And anyway, even if you were too ignorant to validate your data before inserting it, in this case it really doesn't matter one bit in this case. The SSN-with-missing-digit is completely unusable anyway. It doesn't matter if it's mishandled by erroniously prepending a leading zero or not - it's not going to match in a query that is requesting the proper 9 digit SSN, because it's invalid data. If you somehow end up with such a case it doesn't matter at all what you do because the data is already *****. Garbage in, barbage out. - xerratus, on 10/12/2007, -0/+0My point was that I'm currently dealing with a project that is storing SSN's as ints, NON-ENCRYPTED which I agree is a BIG PROBLEM. But in this case, it's what I inherited -so I'm dealing with it.
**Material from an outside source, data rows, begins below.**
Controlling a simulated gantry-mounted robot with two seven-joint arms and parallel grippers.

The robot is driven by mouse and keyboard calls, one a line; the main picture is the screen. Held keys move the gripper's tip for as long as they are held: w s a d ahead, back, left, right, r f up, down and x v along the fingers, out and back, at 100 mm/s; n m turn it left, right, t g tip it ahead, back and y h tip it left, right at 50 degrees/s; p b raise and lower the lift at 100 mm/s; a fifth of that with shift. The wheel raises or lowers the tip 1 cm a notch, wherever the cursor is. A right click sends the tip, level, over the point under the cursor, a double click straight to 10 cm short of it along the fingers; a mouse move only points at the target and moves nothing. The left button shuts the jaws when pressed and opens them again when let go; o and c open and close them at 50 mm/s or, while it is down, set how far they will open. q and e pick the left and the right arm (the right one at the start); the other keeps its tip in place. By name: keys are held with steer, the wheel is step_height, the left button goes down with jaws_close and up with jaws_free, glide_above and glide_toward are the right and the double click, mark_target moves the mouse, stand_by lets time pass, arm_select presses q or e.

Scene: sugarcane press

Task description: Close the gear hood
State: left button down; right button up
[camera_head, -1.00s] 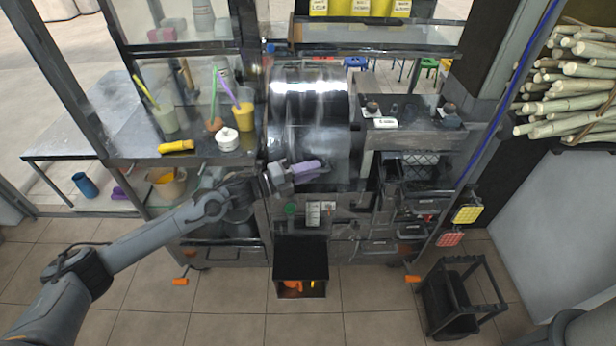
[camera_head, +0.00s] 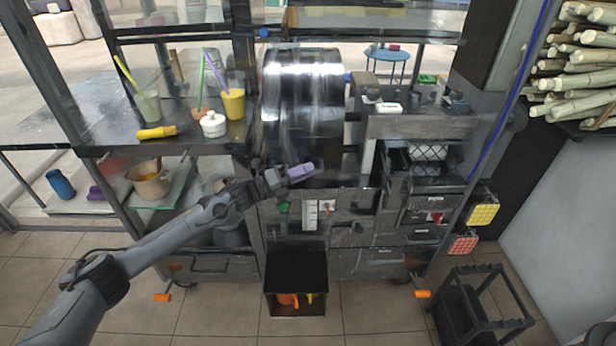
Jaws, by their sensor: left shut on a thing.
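The gear hood (camera_head: 303,88) is a shiny, curved metal cover on the press, in the upper middle of the head view. Its curved face comes down over the front of the machine. My left gripper (camera_head: 302,171) reaches in from the left to the hood's lower front edge. Its pale purple fingers are closed there on what looks like that edge. The fingers and blur hide the exact contact. My right gripper is out of view.
Left of the hood, a shelf holds a white lidded pot (camera_head: 213,125), a yellow cup (camera_head: 233,103) and a yellow-handled brush (camera_head: 157,132). A green button (camera_head: 284,206) is below the gripper. A black bin (camera_head: 297,285) stands beneath. Cane (camera_head: 580,65) lies at right.

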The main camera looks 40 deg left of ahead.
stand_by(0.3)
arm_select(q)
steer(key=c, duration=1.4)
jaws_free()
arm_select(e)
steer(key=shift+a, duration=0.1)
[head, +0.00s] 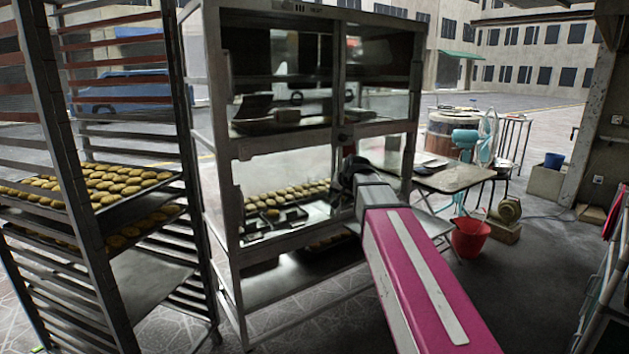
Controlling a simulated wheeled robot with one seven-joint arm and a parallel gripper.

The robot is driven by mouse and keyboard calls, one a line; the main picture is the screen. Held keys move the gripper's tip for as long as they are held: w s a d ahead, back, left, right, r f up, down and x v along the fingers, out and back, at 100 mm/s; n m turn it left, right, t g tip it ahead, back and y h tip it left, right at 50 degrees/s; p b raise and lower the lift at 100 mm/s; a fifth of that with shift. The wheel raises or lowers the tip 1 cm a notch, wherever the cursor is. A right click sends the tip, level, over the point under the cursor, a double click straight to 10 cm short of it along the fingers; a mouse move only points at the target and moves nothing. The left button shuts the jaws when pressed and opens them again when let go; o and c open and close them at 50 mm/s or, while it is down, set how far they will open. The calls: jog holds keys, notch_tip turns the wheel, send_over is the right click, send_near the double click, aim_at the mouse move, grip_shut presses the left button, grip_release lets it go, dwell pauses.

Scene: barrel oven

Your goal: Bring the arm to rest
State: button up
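My arm reaches from the lower right toward the glass-sided metal cabinet (236,255), its magenta link filling the lower middle of the head view. My gripper (350,165) is a small dark shape at the arm's far end, in front of the cabinet's right part near the middle post. Its fingers are too small and dark to make out, so I cannot tell if it is open or shut, or if it touches the cabinet. No held object shows.
A tall rack (75,150) with trays of buns stands at the left. The cabinet holds more buns (285,196). To the right are a small table (455,178), a red bucket (470,238) and a teal fan (487,135). The floor at right is mostly clear.

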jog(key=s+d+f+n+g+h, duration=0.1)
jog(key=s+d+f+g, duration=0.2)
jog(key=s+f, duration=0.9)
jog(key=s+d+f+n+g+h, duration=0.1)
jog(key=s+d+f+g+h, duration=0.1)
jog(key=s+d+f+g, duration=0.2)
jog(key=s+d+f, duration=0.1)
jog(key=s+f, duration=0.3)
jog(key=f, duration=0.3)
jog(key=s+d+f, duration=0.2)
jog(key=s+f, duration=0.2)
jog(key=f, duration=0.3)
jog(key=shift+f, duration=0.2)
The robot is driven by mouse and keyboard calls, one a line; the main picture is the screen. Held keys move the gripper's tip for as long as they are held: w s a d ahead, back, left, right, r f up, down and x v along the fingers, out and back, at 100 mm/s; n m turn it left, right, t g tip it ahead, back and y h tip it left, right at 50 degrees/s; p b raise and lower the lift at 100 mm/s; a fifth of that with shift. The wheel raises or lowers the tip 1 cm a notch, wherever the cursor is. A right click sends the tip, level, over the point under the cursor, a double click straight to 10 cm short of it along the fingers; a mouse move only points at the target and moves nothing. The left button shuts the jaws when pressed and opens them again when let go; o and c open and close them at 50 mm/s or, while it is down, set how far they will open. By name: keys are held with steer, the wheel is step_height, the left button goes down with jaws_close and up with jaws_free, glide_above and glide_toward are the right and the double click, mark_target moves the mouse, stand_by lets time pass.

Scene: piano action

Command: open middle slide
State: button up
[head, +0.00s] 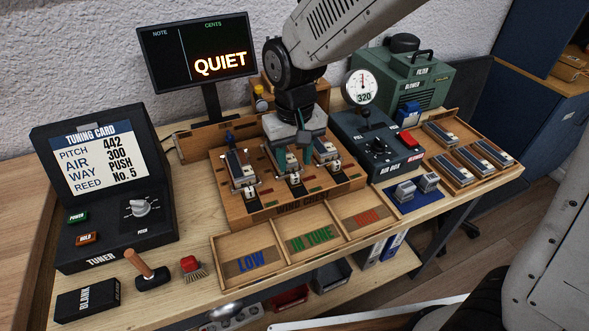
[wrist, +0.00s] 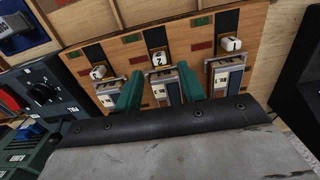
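The wind chest (head: 262,211) is a wooden block with three metal-framed reed units side by side, each with a white numbered knob at its front. The middle slide's white knob (wrist: 158,59) shows in the wrist view, with a dark strip in front of it; in the head view the middle unit's knob (head: 294,179) is partly crowded by my gripper. My gripper (wrist: 158,80) has two teal fingers, spread apart on either side of the middle unit, with nothing clearly held. Its fingers (head: 295,157) point down over the chest in the head view. Whether they touch the unit is unclear.
Neighbouring units stand close on both sides, with knobs (wrist: 98,72) and (wrist: 230,44). A sorting tray (head: 290,240) lies in front. The monitor (head: 197,55) reads QUIET; the gauge (head: 362,87) is marked 320.

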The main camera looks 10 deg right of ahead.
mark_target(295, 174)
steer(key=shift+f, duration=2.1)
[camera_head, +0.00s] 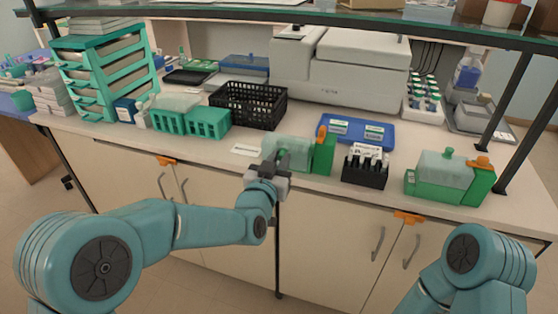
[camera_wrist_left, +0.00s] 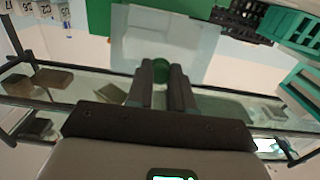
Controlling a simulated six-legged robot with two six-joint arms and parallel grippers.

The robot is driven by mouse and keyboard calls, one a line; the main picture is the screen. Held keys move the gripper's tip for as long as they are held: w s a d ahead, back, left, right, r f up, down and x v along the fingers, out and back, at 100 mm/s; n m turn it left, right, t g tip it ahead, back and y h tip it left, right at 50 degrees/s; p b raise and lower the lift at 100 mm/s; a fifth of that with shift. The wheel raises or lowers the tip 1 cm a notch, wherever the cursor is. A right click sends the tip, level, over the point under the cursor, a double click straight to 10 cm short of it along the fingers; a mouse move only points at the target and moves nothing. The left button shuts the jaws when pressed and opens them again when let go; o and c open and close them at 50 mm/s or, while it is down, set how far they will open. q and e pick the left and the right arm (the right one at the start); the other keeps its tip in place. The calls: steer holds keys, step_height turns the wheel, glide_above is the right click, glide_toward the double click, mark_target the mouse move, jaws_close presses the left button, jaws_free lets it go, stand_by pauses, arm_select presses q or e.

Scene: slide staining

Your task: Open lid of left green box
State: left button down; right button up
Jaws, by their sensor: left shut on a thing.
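The left green box (camera_head: 324,152) stands near the front edge of the bench, with an orange clip (camera_head: 322,132) on its right end part. Its translucent lid (camera_head: 300,150) has a green knob (camera_wrist_left: 161,70). My left gripper (camera_head: 280,163) reaches in from the front; in the wrist view its fingers (camera_wrist_left: 163,85) are shut on the knob. The lid (camera_wrist_left: 165,42) faces the wrist camera. It looks tilted, but I cannot tell its exact angle. The gripper hides part of the lid and box front. My right gripper is out of view.
A black slide holder (camera_head: 364,172) and a blue tray (camera_head: 358,133) are right of the box. A second green box (camera_head: 437,188) stands farther right. Teal racks (camera_head: 208,124) and a black basket (camera_head: 247,104) are on the left. A glass shelf (camera_head: 380,22) spans above.

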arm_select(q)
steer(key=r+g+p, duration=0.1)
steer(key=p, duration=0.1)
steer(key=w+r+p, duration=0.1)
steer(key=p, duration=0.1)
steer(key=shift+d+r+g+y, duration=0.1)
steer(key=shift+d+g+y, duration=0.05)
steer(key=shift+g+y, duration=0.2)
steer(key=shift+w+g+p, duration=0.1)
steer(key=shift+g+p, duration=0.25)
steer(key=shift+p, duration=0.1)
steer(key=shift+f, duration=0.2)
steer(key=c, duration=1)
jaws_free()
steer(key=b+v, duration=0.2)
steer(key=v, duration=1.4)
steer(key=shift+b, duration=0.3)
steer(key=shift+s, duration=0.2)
Yes, in a perfect world it would be encrypted. I can't hash is because it needs to be decrypted.
Knowing full well that I can't & don't want to rewrite logic written by somebody else that isn't here (unless you're going to get the bill) I have to deal with it and yes, we are having problems with zeros. I wrote the article to vent my frustration with what I inherited.
Many good points in some of the comments above. Remember, the point of the article is to THINK before you code. If a validator had been put in place by the original programmer, this wouldn't have gotten under my skin so much. The original programmer never thought that a SSN could start with a zero. That's it.
Just remember that if you ever run into a situation like this. Solve it however you want. - Rhinehold, on 10/12/2007, -0/+0should we have to add that you should be following the privacy act of 74 when dealing with SSNs as well?
- Launchpad90210, on 10/12/2007, -0/+0LiquidPengiun,
Ah, the old vague "other people don't know what they're talking about, but I do". Are you Tom Cruise hinting at your grand knowledge of psychology?
As to knowledge of database engines - if this wasn't so hilarious. See, the problem is that I work on the engine team for a large database vendor, which happened to be why this story caught my interest (and why the ridiculous ignorance in here is so offensive). People like yourself, who clearly don't have a clue and simply manufacture justifications, giving their "wisdom" on databases.
For the people actually trying to learn - ignore all of the nonsense in here. This article, and the "Experts" chiming in have offered very little in the way of legitimate advice, and instead they're exposing their ignorance. - Launchpad90210, on 10/12/2007, -0/+0Oh, and the observation about storing it as a number precludes length integrity checks - that's a flipping data entry business rule in the GUI (along with at the data layer it that's one's desire). It is a completely ridiculous reason to justify the string method.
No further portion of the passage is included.